There have been six other times the Zags have played three ranked opponents within a span of 15 days or fewer in the regular season. The most memorable came on consecutive nights in Maui in 2005. The most brutal predated Gonzaga’s burst into the national consciousness by about 40 years – losses at No. 8 Detroit, No. 13 Providence and No. 6 St. John’s over four days in 1961.

This one was the most successful: Gonzaga’s never swept all three games until now.

And you couldn’t have sold Few on that prospect two months ago when he was trying to assimilate his a la carte menu of four holdovers, two graduate transfer guards and six freshmen.

“I would never have guessed it in a million years,” he said. “We were as far from where we needed to be in September and October – to the point where I didn’t know how the scrimmage was going to go against Michigan State.

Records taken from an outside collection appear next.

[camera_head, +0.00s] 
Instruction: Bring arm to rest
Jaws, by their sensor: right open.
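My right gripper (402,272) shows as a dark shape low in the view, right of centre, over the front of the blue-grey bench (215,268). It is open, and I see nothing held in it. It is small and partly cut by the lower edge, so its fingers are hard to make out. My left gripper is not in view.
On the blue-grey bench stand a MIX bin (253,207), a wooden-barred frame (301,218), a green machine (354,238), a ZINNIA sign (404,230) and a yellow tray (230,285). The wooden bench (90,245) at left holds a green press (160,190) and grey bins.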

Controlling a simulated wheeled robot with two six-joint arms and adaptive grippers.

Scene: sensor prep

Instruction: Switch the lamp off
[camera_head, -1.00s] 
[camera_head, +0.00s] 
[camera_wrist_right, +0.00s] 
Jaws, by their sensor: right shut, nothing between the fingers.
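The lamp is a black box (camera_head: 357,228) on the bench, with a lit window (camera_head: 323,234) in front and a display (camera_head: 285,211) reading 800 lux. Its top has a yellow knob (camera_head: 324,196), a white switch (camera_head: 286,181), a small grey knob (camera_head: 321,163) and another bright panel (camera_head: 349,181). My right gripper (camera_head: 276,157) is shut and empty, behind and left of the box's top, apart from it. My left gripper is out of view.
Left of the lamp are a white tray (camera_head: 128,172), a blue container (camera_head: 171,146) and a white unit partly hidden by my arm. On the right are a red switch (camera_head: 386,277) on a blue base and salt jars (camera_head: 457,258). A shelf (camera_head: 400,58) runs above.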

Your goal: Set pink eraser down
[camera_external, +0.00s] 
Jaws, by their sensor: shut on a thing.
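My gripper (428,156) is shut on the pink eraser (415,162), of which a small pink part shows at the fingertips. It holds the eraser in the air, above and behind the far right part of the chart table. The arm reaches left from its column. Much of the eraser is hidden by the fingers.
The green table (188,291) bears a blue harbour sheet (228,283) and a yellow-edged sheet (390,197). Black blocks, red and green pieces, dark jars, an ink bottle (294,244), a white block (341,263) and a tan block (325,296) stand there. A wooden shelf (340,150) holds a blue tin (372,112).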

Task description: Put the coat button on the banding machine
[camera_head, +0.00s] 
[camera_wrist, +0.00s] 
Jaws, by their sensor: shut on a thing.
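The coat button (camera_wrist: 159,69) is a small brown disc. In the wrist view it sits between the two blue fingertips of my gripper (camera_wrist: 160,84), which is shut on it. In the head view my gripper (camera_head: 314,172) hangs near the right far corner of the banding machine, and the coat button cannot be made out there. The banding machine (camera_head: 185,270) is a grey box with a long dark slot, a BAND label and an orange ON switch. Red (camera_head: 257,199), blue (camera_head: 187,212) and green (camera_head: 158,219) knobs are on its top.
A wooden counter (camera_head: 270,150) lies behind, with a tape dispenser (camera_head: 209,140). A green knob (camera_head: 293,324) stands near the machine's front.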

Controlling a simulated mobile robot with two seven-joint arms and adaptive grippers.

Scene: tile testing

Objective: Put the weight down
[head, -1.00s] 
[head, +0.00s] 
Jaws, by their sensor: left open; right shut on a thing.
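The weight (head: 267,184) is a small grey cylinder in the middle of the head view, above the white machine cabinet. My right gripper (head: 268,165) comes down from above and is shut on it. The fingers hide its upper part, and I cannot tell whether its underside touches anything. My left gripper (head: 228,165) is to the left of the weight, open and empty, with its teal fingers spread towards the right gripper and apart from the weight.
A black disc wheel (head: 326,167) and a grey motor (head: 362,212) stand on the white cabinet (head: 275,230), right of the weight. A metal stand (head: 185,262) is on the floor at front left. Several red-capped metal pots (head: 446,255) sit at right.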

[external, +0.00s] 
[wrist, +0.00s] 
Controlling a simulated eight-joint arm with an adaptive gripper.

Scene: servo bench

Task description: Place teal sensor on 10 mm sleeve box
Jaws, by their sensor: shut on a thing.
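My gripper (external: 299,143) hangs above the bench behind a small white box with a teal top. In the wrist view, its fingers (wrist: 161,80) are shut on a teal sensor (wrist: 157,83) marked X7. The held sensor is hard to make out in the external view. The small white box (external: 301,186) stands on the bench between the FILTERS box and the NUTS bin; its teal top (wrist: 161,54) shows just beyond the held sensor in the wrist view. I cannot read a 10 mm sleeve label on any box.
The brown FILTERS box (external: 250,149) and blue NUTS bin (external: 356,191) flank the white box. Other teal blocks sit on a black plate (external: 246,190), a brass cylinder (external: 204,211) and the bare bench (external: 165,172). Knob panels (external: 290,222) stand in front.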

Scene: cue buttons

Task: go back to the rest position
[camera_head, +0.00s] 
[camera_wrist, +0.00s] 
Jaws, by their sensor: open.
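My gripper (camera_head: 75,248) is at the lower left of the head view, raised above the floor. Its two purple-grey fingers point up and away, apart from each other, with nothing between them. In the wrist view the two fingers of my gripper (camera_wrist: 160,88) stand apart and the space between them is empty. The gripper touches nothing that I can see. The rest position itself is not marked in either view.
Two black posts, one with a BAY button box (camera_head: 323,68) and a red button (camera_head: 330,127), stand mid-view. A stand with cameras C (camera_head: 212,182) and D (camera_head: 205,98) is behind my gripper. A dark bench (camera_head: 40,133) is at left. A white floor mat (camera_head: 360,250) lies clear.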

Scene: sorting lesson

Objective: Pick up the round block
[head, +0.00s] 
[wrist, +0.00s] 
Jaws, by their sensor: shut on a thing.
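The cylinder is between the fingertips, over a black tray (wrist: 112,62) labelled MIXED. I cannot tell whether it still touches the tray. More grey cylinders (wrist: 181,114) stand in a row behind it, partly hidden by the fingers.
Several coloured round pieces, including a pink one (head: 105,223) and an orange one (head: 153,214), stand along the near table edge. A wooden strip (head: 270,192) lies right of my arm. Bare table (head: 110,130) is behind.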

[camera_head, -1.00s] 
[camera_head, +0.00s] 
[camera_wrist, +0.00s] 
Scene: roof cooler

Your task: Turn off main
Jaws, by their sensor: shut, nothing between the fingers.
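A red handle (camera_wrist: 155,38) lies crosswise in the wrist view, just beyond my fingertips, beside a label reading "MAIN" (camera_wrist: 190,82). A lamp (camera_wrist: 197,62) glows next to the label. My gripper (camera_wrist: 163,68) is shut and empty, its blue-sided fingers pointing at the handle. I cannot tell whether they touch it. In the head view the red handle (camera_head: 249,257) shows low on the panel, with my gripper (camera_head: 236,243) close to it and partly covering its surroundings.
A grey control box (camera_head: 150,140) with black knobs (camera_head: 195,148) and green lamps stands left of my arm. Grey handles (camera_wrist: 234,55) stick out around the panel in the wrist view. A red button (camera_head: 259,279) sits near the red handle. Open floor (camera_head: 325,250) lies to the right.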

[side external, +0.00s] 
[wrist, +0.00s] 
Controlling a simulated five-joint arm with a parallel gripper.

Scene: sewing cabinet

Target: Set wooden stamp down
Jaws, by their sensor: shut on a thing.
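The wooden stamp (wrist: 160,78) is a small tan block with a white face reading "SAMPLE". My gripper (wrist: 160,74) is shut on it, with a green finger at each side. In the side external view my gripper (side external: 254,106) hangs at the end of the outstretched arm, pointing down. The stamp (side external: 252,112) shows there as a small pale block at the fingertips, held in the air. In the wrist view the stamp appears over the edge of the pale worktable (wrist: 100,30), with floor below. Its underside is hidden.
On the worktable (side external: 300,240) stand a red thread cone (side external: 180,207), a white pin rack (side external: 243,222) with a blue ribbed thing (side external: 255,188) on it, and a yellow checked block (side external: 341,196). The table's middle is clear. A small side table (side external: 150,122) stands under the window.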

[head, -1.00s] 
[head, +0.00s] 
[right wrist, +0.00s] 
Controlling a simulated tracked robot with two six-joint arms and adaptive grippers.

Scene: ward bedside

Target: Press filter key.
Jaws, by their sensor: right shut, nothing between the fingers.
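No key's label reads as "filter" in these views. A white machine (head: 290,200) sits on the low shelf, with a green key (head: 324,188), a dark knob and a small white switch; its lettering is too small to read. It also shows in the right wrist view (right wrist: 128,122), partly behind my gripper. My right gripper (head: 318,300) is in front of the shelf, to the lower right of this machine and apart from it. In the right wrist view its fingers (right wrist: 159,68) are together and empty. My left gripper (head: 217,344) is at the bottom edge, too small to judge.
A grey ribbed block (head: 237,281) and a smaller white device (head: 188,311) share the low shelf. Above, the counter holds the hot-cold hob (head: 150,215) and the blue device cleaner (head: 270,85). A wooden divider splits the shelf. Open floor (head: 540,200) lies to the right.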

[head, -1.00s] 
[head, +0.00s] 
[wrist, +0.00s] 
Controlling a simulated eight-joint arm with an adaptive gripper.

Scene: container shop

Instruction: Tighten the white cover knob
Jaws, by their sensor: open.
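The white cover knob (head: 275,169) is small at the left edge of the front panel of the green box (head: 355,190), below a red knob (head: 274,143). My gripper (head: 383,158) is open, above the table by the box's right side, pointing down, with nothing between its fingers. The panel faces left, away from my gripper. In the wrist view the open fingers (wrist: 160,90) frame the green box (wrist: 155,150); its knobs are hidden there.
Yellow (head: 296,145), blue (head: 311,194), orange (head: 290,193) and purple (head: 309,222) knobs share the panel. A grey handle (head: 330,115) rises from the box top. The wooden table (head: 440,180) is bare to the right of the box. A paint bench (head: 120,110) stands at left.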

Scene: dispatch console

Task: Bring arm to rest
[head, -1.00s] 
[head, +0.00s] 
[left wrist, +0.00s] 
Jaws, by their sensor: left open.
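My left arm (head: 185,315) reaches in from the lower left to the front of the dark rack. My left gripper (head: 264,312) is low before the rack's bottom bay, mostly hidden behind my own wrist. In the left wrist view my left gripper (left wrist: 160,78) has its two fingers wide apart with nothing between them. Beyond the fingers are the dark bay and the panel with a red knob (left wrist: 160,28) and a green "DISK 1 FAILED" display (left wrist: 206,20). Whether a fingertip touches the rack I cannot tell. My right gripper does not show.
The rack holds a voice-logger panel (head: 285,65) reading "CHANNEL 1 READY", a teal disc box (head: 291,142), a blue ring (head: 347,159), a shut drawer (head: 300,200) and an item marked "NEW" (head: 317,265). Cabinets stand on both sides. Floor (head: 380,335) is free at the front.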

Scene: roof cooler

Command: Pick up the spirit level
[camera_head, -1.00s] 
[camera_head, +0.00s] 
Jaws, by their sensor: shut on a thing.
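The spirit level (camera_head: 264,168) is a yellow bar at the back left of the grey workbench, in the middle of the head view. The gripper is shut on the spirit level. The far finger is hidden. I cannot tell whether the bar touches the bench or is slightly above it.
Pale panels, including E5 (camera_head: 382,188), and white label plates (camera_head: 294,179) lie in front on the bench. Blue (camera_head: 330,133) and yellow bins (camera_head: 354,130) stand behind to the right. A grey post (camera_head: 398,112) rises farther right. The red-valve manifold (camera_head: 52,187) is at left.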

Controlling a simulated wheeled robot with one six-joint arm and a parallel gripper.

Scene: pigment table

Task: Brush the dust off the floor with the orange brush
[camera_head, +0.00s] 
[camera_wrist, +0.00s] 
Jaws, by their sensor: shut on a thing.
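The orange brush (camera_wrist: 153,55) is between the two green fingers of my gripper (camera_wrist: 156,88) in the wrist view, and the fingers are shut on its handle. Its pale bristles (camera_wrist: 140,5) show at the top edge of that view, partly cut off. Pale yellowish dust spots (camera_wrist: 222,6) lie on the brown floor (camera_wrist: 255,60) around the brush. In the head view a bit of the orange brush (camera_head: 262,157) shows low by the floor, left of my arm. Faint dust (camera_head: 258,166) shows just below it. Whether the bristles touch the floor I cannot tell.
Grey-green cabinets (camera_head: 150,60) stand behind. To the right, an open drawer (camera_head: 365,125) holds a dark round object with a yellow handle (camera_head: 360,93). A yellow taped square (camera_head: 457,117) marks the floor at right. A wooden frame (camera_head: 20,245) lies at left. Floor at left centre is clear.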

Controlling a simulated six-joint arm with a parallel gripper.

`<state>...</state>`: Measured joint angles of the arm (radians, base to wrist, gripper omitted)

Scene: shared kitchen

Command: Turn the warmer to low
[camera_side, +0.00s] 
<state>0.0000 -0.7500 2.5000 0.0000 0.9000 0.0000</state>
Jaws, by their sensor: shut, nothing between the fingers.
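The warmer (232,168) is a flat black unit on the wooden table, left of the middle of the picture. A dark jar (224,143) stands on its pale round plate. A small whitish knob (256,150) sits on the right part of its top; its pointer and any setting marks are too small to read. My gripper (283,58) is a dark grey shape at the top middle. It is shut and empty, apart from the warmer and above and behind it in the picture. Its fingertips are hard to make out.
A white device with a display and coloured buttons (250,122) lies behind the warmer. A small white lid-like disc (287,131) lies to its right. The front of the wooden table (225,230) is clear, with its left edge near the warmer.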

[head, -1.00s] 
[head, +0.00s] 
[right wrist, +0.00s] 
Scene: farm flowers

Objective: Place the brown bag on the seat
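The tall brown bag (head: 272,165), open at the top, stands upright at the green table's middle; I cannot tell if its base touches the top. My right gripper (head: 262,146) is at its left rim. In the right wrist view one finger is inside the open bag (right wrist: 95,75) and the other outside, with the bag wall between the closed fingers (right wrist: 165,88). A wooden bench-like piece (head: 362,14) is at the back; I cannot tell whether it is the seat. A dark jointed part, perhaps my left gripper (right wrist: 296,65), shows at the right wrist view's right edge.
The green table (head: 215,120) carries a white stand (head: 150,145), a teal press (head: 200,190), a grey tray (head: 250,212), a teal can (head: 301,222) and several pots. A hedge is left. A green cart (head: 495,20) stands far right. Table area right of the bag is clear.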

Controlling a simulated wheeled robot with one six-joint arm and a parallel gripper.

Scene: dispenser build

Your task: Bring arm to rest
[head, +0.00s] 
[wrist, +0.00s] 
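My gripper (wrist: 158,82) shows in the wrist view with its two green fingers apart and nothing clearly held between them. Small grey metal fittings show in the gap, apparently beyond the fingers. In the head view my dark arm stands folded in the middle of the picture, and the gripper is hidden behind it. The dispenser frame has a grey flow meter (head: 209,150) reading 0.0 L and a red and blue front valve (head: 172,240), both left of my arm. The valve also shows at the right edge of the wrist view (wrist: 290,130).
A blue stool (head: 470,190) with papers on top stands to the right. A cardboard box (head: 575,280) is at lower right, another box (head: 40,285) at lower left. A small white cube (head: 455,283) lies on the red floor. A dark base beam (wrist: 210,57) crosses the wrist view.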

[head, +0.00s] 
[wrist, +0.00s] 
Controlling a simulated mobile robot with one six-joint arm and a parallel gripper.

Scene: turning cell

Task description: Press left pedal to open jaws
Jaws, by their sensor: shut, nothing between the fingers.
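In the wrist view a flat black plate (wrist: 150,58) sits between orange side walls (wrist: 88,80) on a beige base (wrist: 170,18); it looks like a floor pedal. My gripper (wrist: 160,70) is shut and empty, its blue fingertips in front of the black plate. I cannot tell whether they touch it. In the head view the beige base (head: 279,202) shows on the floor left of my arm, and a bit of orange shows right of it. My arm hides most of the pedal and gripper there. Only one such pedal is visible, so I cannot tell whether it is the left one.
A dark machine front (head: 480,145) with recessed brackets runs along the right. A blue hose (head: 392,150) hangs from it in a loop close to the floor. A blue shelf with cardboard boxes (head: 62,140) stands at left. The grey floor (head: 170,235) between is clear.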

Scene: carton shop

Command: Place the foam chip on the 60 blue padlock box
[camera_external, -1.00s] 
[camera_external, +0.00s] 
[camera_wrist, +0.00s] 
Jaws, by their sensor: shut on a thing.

I felt like calling Tom Izzo and saying, ‘Hey, maybe we should pass’ and go play an intrasquad.”

Except that when the two teams met up behind closed doors in Denver, the Zags handled Izzo’s club.

“That’s when we understood we could do something really good,” sophomore guard Joel Ayayi said.

And when Few admitted to himself that, “Maybe we’ve got something here.”

GU’s room for growth is vast. The Zags have an abridged rotation doing on-the-job healing from injuries big and small. Foul shooting remains problematic. But their lapses have been manageable and – save one game – not fatal.

And they’re the No. 2 team in the country at the moment.

“This is a year they shouldn’t do rankings until like Feb. 20th,” Few demurred. “Everybody’s still trying to figure things out.”

Maybe. Ol’ Roy seems to have the Zags figured out.

“They’ve got all the ingredients of some of Mark’s great teams,” Williams said. “I think they’re one of the better teams in the country and in the top three or four, but I haven’t seen everybody.”

On this night, he saw enough. So did everyone else.